| Exercise instructions |
Copy, character for character, the lines running from the one with "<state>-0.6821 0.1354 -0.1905" to the one with "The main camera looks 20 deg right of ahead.", ends included. Leave out every other line.

(Robot tool calls)

++++++++

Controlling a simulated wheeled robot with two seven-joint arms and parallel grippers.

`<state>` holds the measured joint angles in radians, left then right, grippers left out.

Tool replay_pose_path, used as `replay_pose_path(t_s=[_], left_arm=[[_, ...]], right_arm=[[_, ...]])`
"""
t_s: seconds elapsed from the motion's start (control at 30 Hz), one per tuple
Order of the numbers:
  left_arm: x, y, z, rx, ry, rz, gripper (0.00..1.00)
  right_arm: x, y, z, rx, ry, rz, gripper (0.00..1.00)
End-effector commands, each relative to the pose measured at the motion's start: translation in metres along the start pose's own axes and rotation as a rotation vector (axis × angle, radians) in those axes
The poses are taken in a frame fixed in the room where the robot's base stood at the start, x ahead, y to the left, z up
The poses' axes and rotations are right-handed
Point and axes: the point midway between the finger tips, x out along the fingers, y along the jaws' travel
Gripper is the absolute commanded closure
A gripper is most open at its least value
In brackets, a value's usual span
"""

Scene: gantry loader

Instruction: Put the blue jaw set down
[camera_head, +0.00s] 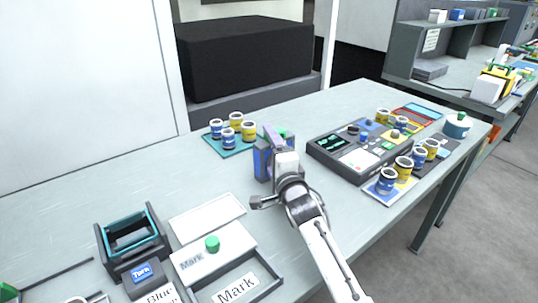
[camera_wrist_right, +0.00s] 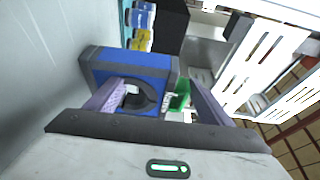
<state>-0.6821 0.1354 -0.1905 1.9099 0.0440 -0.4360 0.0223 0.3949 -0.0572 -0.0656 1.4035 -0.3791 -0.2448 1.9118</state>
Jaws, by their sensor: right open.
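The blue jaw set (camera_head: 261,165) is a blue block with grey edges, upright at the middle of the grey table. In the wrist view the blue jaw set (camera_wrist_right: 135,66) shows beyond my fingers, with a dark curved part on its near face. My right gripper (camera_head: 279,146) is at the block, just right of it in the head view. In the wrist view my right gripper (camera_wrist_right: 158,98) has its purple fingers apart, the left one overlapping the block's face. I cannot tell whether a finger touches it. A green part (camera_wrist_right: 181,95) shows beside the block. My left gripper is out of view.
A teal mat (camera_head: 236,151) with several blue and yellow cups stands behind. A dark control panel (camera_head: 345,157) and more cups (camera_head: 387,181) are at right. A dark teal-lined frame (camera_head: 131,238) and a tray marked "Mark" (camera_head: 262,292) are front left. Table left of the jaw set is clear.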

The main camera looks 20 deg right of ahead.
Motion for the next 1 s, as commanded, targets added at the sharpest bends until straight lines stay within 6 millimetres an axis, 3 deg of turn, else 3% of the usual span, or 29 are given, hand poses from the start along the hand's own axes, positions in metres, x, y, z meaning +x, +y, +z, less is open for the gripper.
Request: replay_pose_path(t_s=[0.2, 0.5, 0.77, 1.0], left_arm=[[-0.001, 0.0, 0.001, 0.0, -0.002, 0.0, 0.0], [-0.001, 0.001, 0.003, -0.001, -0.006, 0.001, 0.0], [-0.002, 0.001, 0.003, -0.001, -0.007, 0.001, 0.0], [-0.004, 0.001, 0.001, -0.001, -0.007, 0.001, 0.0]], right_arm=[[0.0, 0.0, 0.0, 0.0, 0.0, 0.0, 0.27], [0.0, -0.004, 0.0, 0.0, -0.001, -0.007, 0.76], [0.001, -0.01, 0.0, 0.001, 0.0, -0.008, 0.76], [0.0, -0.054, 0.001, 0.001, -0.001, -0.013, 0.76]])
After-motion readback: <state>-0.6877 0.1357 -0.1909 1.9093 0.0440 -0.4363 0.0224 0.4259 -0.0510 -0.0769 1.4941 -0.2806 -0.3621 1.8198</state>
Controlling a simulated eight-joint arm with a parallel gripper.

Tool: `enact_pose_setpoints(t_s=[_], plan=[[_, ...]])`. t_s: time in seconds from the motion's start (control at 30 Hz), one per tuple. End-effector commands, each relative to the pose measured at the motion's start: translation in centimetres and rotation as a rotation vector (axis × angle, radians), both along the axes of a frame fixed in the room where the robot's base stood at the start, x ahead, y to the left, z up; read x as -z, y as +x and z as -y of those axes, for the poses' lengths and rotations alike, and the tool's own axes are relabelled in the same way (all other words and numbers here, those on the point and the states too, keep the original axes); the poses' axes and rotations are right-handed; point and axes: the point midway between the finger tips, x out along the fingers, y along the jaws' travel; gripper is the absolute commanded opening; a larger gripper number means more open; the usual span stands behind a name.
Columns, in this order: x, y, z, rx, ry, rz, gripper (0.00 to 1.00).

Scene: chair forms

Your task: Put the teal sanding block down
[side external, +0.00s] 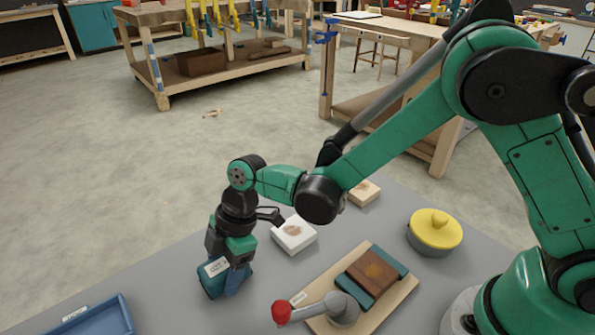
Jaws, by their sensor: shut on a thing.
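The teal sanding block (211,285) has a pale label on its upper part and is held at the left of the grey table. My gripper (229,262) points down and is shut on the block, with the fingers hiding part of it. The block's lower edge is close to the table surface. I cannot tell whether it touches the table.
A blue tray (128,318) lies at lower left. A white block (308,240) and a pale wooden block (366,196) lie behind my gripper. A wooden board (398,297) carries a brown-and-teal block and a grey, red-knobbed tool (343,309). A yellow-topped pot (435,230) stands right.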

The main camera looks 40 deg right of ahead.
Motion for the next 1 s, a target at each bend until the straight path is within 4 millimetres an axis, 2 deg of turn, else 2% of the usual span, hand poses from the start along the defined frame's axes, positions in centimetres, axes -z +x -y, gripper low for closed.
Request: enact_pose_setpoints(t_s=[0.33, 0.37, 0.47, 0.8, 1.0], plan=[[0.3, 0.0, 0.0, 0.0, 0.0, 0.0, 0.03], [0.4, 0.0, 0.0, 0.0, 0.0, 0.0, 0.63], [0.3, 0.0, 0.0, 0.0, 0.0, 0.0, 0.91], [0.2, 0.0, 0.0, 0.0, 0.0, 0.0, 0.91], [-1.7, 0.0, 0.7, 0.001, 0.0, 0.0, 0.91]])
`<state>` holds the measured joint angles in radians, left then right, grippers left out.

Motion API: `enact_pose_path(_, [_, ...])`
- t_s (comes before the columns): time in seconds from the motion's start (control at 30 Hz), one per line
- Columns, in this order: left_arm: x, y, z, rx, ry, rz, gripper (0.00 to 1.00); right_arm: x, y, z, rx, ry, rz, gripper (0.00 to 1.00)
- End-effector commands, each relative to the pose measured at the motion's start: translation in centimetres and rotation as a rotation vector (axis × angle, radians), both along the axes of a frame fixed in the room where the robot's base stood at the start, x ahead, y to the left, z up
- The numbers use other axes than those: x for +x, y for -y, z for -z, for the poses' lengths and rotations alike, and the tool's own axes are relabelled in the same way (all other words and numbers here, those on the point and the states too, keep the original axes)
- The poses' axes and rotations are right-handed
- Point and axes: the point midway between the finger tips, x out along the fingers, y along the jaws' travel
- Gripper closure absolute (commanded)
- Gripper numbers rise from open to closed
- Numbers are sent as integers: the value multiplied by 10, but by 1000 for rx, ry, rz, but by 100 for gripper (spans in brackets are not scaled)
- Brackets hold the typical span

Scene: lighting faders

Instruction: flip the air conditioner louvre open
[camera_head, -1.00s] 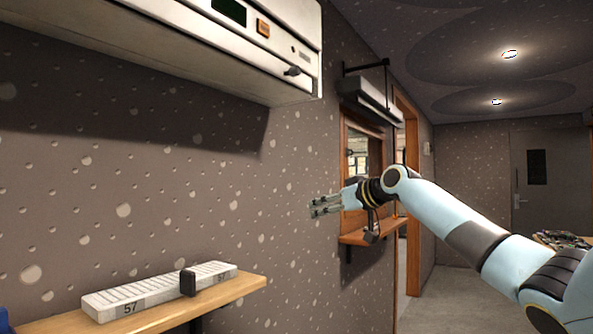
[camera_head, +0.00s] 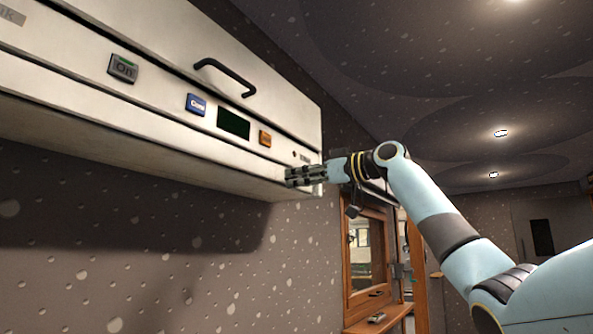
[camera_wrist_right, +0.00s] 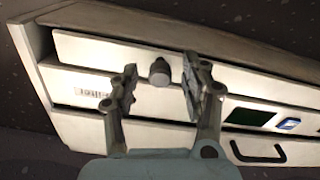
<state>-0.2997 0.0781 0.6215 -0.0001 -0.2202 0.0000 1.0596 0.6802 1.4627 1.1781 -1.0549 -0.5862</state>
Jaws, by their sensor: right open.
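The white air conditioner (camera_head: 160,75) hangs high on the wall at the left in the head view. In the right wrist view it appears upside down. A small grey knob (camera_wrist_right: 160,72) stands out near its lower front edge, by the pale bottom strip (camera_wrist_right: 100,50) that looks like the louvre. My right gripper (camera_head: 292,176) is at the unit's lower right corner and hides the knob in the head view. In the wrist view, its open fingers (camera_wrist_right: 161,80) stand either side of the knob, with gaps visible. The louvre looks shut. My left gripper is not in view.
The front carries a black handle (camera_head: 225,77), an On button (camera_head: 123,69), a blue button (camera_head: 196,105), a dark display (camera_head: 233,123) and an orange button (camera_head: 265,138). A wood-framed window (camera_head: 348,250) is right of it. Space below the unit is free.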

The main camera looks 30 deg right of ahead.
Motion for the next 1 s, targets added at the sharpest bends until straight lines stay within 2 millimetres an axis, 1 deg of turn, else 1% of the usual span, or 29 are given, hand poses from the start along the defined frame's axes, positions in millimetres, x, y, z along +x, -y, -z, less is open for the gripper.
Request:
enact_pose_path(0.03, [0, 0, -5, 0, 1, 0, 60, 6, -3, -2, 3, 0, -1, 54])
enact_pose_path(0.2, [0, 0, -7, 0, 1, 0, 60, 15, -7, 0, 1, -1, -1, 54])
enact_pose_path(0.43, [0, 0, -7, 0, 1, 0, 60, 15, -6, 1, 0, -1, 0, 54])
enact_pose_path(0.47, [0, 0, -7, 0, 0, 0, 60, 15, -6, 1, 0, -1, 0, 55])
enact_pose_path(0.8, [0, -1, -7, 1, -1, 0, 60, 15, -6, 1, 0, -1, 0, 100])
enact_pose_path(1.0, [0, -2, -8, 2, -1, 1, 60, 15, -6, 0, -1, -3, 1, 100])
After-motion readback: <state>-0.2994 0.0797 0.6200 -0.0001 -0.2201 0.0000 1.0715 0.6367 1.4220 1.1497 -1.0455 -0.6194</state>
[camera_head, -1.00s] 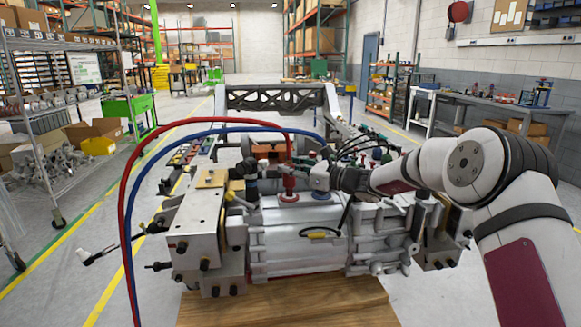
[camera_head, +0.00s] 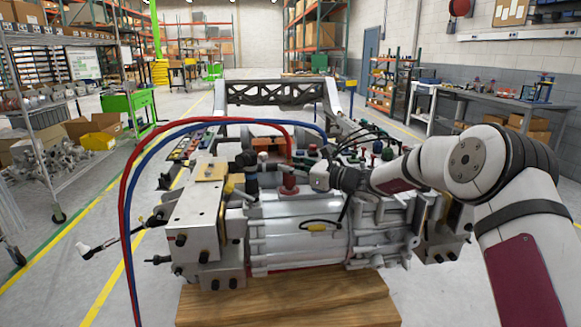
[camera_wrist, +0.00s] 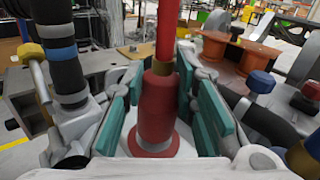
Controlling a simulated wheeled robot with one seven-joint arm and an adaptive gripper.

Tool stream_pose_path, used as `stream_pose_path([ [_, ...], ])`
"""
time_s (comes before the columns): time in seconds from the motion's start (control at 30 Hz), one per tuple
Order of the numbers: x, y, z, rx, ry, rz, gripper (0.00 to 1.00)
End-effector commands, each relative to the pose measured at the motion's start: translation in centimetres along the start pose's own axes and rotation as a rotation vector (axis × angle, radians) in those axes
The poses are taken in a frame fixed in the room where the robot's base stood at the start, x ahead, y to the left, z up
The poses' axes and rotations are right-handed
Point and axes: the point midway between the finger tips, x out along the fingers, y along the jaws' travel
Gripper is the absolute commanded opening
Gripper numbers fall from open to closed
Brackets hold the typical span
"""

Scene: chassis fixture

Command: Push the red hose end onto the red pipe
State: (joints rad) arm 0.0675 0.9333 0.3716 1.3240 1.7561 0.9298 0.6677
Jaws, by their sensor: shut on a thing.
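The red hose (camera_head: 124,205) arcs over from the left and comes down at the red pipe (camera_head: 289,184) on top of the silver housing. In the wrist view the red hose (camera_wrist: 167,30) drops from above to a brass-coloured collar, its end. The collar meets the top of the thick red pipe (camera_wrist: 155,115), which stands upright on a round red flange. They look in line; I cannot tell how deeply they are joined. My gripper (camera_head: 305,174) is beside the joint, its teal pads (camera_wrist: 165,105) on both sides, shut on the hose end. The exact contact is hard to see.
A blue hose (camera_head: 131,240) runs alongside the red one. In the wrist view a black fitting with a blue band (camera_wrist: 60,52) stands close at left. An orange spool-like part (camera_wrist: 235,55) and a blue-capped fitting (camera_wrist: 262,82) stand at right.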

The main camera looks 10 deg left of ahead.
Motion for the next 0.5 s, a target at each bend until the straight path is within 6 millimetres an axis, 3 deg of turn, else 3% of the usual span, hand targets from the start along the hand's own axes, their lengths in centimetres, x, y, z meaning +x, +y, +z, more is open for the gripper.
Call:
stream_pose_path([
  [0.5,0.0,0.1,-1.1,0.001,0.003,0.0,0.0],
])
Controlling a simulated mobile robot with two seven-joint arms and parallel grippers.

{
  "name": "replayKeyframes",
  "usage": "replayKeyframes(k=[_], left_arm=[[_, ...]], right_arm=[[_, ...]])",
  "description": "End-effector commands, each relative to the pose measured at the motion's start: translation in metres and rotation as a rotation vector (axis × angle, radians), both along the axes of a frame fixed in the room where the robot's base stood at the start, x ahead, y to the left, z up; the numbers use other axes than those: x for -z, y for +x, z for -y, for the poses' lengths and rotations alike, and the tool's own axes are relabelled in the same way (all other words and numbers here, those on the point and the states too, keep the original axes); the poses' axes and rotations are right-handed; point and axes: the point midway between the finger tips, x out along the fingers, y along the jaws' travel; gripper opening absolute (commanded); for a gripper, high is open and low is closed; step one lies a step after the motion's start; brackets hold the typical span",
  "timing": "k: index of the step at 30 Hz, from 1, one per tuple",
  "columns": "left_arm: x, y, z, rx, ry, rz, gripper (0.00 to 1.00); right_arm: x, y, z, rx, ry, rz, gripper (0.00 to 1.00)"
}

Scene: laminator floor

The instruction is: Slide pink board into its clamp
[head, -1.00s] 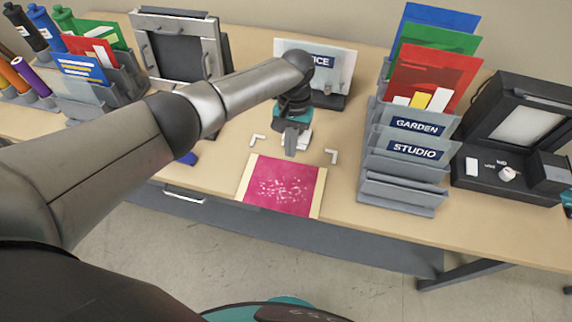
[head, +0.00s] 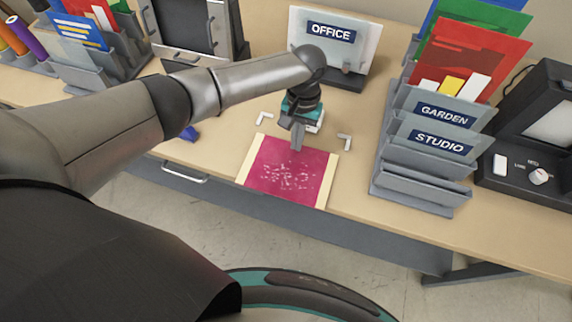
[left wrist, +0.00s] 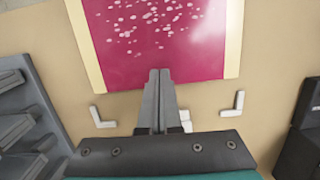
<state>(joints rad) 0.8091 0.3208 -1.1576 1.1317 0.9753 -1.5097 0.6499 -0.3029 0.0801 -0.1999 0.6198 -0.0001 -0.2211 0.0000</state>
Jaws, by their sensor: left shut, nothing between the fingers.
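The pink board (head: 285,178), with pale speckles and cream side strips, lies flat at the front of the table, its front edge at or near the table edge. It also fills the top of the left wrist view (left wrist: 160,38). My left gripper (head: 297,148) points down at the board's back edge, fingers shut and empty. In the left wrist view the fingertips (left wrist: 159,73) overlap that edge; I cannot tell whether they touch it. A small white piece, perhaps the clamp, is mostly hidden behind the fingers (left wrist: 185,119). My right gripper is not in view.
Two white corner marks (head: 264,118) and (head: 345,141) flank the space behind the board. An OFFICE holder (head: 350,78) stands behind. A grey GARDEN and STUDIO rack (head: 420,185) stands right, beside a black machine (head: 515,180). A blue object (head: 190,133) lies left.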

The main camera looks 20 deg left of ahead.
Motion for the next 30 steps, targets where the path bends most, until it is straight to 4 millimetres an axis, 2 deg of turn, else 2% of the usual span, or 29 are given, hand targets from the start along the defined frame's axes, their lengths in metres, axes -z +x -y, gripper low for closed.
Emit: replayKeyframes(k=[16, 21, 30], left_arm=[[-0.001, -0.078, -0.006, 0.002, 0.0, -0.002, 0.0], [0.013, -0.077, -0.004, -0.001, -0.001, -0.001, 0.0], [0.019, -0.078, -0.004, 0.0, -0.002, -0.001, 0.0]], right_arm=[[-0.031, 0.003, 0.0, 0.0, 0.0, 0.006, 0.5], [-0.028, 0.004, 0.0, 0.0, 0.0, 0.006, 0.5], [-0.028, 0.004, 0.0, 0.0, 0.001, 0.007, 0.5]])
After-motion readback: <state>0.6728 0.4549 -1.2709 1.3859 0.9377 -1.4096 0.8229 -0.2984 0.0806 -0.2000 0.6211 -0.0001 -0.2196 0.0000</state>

++++++++

| Task output |
<state>-0.6821 0.1354 -0.1905 1.9099 0.0440 -0.4360 0.0223 0.3949 -0.0572 -0.0656 1.4035 -0.3791 -0.2448 1.9118</state>
Jaws, by their sensor: right open.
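The blue jaw set (camera_head: 261,165) is a blue block with grey edges, upright at the middle of the grey table. In the wrist view the blue jaw set (camera_wrist_right: 135,66) shows beyond my fingers, with a dark curved part on its near face. My right gripper (camera_head: 279,146) is at the block, just right of it in the head view. In the wrist view my right gripper (camera_wrist_right: 158,98) has its purple fingers apart, the left one overlapping the block's face. I cannot tell whether a finger touches it. A green part (camera_wrist_right: 181,95) shows beside the block. My left gripper is out of view.
A teal mat (camera_head: 236,151) with several blue and yellow cups stands behind. A dark control panel (camera_head: 345,157) and more cups (camera_head: 387,181) are at right. A dark teal-lined frame (camera_head: 131,238) and a tray marked "Mark" (camera_head: 262,292) are front left. Table left of the jaw set is clear.

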The main camera looks 20 deg right of ahead.

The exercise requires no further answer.